Support Questions

Find answers, ask questions, and share your expertise
Announcements
Celebrating as our community reaches 100,000 members! Thank you!

How to keep data locality after a HBase RegionServers rolling restart?

avatar
Contributor

Hi,

I noticed that after performing a rolling restart the data locality for the entire cluster goes down to 20% which is bad and for realtime applications this can be a nightmare.

I've read here that we should switch off the balancer before perform a manual rolling restart on HBase. However, I used the Ambari rolling restart and I didn't see any reference to the balancer in the documentation.
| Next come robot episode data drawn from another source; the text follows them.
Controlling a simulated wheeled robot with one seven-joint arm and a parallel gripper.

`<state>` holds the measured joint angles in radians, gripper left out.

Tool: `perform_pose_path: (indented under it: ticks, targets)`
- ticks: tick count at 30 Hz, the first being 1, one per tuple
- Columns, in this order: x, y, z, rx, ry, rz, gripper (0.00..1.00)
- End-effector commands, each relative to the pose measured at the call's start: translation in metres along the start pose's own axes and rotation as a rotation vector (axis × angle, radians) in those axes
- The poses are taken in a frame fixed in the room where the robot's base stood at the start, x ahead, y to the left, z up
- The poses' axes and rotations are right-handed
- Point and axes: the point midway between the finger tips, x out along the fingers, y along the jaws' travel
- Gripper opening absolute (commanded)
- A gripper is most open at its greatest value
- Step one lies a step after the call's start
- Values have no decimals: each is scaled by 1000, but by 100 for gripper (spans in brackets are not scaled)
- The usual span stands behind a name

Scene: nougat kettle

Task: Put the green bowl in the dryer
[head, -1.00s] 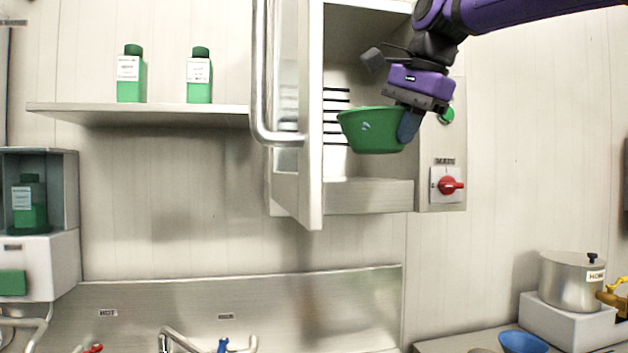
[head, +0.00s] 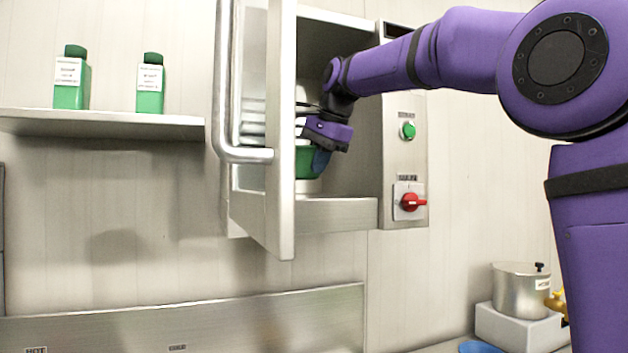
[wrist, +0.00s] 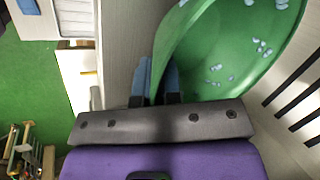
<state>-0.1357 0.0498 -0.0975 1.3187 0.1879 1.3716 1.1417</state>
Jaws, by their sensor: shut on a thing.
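The green bowl (head: 305,163) is inside the open dryer (head: 345,214), partly hidden behind the dryer door and my gripper in the head view. My gripper (head: 320,160) is inside the dryer opening, shut on the bowl's rim. In the wrist view the bowl (wrist: 232,45) fills the upper right, with light blue spots on its inner wall. The blue fingertips of my gripper (wrist: 155,80) pinch its rim. I cannot tell if the bowl touches the dryer floor.
The dryer door (head: 281,130) stands open toward me, with a long handle (head: 222,100). A control panel with a green button (head: 407,130) and red switch (head: 410,202) is right of the opening. Dark slots (wrist: 300,105) show beside the bowl. A shelf (head: 100,122) holds green bottles.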

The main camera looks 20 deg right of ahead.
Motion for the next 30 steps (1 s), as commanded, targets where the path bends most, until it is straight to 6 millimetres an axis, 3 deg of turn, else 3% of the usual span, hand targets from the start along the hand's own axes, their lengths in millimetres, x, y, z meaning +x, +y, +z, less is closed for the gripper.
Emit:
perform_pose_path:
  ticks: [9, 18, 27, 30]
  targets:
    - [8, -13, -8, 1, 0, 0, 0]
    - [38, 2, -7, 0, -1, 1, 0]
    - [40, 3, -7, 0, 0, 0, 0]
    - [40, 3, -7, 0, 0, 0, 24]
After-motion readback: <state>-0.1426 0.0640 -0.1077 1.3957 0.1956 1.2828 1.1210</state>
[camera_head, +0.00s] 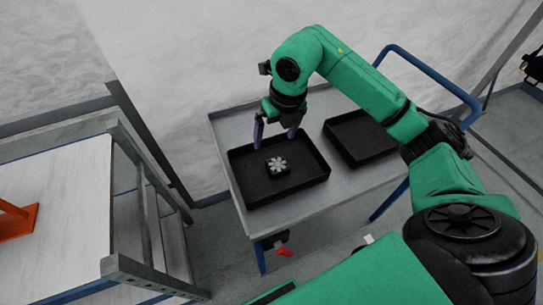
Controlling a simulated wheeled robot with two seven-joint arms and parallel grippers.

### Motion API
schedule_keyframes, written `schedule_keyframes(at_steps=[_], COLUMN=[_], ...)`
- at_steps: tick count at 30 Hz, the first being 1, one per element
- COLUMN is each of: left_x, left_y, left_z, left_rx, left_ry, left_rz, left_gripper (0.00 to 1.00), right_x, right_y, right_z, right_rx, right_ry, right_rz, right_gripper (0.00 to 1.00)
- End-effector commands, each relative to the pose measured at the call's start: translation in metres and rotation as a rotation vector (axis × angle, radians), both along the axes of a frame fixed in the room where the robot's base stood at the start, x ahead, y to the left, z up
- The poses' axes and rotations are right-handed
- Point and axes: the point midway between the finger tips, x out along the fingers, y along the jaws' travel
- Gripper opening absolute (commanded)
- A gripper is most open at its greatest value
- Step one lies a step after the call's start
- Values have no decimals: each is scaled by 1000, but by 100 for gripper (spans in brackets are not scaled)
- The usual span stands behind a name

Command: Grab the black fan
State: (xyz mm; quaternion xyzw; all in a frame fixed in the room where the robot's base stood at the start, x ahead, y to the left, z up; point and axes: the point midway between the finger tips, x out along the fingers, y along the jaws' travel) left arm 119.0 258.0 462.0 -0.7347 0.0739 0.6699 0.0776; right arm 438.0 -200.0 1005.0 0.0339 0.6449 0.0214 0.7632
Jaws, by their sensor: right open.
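The black fan (277,168) lies in the left black tray (314,179) on the grey cart. Its light, star-shaped hub faces up. My right gripper (274,146) is above the back part of this tray, just behind the fan in the picture. Its two purple-grey fingers point down and are spread apart, with nothing between them. I cannot tell the exact height of the fingertips over the fan. My left gripper is not in the picture.
A second black tray (361,139) sits on the right of the cart (226,130), by a blue handle (431,70). A shelf unit and a white table (75,200) with an orange object (17,220) stand at the left. Red and black items show below the cart top.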

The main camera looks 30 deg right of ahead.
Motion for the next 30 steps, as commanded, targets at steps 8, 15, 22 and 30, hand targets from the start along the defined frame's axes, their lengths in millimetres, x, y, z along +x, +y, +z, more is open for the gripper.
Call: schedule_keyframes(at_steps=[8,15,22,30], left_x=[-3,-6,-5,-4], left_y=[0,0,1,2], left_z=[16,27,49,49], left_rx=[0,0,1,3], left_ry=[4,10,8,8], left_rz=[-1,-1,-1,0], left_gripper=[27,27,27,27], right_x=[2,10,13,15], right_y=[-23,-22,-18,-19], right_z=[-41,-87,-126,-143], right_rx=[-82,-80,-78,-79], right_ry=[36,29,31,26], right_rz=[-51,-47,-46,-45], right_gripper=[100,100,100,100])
Maybe the balancer is not the issue, what is the safest way to perform a rolling restart on all region servers but keeping the data locality at least above 75%. Is there any option on Ambari to take care of that before a RS Rolling Restart.

Another issue that I noticed is that some regions have split during the Rolling Restart but they are bit far for being full.

Any insights?

Thank you,

Cheers

Pedro

1 ACCEPTED SOLUTION

avatar
Master Mentor

@Pedro Gandola splitting occurs when your regions grow to the max size (hbase.hregion.max.filesize) as defined in your hbase-site.xml

http://hbase.apache.org/book.html#disable.splitting

when you run major compaction, the data locality is restored. Run major compactions on a busy system in off-peak hours.

balancer distributes regions across the cluster, runs every 5 minutes by default, do not turn it off. You can implement your own balancer and replace the default StochasticLoadBalancer class, not recommended unless you know what you're doing.

Another option is to enable read replicas, so essentially you're duplicating data in a different region server. The secondary replicas are read-only and maximize your data availablity.

All in all, it's more art than science and you need to experiment with many hbase properties to get an ultimate result.

View solution in original post

11 REPLIES 11

avatar
New Contributor

@Pedro Gandola Hi, Did you solve this issue using ConstantSizeRegionSplitPolicy?

avatar
Contributor

Hi @Minwoo Kang, Yes, that solved the problem.